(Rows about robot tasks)
>> BEGIN
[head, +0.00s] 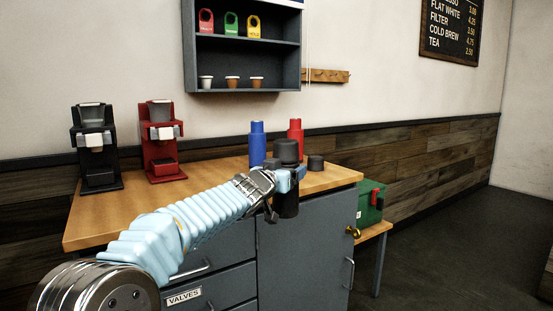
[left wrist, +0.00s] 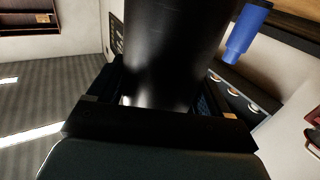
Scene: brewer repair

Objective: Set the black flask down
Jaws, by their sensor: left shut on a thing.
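The black flask (head: 286,151) is upright in the head view, at the front edge of the wooden counter (head: 215,180). Its lower body overlaps the grey cabinet front in the picture. My left gripper (head: 285,183) is shut on the flask's middle. In the left wrist view the black flask (left wrist: 175,50) fills the space between the fingers of my left gripper (left wrist: 160,110). The flask's base is out of that view. My right gripper is not in view.
A blue flask (head: 257,145) and a red flask (head: 295,132) stand behind, with dark caps (head: 316,163) near them. Black (head: 96,150) and red (head: 162,145) brewers stand on the left. The counter between is clear. A green box (head: 369,203) sits lower right.

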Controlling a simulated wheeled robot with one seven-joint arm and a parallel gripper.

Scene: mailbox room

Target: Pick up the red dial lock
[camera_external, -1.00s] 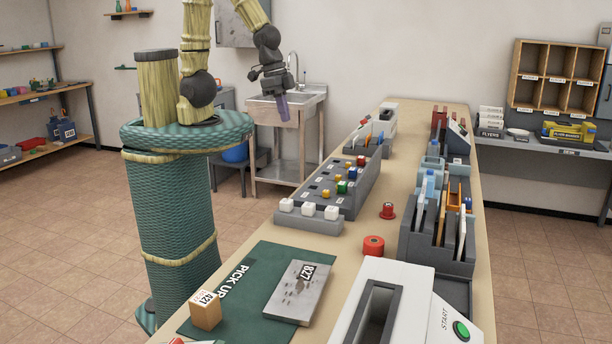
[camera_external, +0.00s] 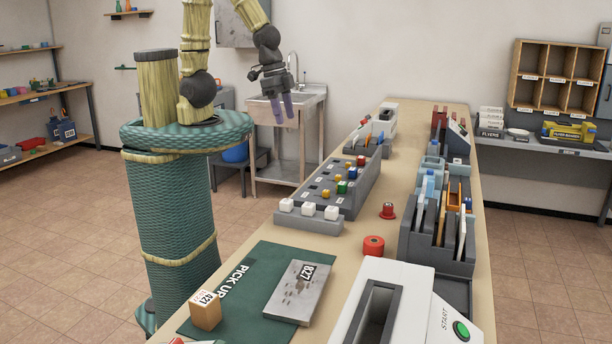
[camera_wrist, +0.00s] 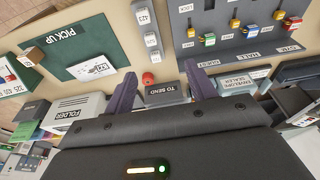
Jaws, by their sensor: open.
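I cannot tell for sure which red item is the red dial lock. A small red block (camera_external: 361,160) sits at the far end of the grey sloped rack, among yellow, green and blue pieces; a red piece (camera_wrist: 279,14) also shows at the upper right in the wrist view. Two other red items stand on the bare table: a red knob-like piece (camera_external: 388,210) and a red cylinder (camera_external: 373,246). My gripper (camera_external: 283,109) is open and empty, raised left of the table, in front of the sink. Its two purple fingers (camera_wrist: 162,76) are spread in the wrist view.
The grey rack (camera_external: 334,218) has white cubes at its near end. A green mat (camera_external: 235,285) with a box and a grey parcel lies at the front. Grey divider holders (camera_external: 437,262) line the right edge. A white machine (camera_external: 420,275) stands at the front right.

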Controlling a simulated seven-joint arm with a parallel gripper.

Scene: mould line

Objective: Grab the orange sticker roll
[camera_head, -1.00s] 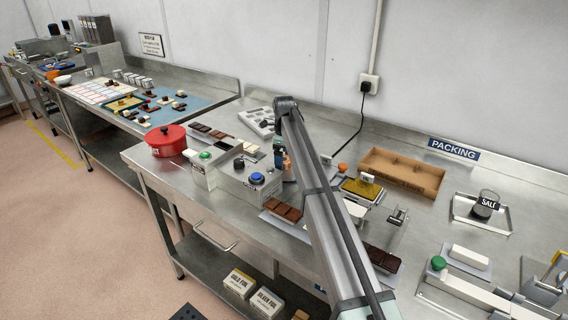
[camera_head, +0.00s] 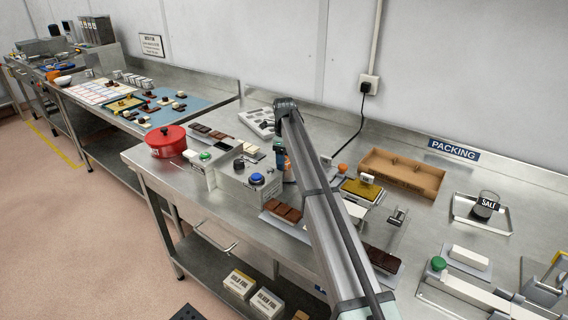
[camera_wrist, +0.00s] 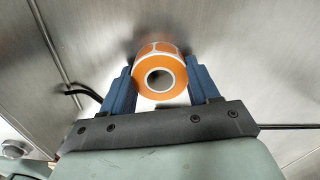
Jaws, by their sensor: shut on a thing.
>> END
**Written instruction:** Copy out each line of the data where the string "Controlling" appears.

**Written response:**
Controlling a simulated wheeled robot with one seven-joint arm and a parallel gripper.
Controlling a simulated seven-joint arm with a parallel gripper.

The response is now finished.